- [Instruction]
Copy out all lines that carry the word "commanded".

- [Given information]
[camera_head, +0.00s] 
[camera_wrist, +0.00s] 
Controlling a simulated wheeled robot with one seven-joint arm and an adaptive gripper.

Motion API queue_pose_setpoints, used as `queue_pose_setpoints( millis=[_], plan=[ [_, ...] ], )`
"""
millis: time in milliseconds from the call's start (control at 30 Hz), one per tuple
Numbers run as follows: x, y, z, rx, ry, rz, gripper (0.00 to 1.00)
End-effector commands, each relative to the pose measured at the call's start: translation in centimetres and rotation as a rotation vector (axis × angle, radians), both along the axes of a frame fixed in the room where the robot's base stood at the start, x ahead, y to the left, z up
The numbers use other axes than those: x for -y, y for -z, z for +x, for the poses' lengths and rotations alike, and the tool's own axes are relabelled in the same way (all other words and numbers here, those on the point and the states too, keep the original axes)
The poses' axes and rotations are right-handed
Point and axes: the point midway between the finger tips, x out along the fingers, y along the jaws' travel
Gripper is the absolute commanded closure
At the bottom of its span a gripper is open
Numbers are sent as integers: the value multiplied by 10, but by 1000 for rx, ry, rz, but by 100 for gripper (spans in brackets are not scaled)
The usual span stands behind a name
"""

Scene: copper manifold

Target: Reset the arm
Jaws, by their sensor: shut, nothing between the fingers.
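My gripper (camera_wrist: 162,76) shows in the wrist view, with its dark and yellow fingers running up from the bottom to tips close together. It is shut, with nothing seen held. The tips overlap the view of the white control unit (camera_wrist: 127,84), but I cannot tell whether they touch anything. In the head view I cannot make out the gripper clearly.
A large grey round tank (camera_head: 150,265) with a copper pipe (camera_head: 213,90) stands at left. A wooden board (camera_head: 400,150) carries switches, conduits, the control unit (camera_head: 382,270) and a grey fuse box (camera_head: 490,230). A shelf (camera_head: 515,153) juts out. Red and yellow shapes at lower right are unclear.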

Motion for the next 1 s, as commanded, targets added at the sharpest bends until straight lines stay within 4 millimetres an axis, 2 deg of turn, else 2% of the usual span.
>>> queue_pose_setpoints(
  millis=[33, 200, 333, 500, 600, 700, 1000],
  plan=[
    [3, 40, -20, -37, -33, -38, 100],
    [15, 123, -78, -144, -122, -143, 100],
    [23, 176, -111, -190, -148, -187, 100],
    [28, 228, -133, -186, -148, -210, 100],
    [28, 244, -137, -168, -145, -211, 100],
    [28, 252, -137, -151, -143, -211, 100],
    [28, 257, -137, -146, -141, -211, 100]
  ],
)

- [Solution to this exercise]
Gripper is the absolute commanded closure
Motion for the next 1 s, as commanded, targets added at the sharpest bends until straight lines stay within 4 millimetres an axis, 2 deg of turn, else 2% of the usual span.

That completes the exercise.